Recorded robot episodes:
################
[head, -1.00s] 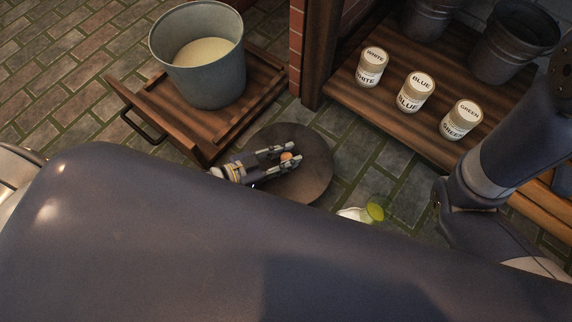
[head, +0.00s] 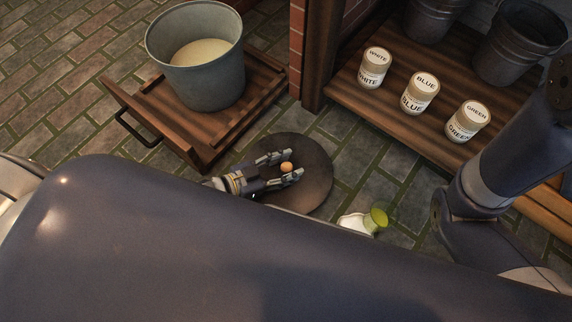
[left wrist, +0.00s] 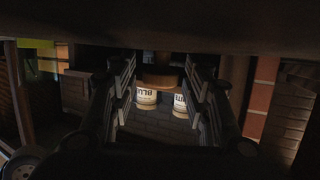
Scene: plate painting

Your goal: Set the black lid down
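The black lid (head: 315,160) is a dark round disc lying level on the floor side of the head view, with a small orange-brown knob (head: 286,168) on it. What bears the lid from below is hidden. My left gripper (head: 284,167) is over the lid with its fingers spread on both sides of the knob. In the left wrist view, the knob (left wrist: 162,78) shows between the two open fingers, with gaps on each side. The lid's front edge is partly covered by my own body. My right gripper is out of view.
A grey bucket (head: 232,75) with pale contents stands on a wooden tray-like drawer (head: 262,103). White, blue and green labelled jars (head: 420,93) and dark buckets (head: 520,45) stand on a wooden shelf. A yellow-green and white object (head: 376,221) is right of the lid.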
################
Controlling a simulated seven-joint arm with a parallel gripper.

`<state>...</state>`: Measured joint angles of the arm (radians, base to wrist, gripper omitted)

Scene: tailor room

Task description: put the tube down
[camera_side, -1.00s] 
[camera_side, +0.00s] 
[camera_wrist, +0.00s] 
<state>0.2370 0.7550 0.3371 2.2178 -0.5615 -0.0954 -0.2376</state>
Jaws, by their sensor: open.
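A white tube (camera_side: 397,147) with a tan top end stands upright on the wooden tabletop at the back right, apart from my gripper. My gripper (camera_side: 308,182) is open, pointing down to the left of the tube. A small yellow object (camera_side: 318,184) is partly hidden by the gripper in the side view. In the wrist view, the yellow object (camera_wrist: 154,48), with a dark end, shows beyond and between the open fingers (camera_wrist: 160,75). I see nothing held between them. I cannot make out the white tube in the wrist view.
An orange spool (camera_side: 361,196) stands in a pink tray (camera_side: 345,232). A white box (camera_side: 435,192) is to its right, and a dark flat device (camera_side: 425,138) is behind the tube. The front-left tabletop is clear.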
################
▶ [Your goal]:
Exactly the lines starting at the line containing "[head, -1.00s]" and ending at the line containing "Scene: plate painting" should be transcribed, both included; omit the pictures.

▶ [Answer to this task]:
[head, -1.00s] 
[head, +0.00s] 
[left wrist, +0.00s] 
Scene: plate painting

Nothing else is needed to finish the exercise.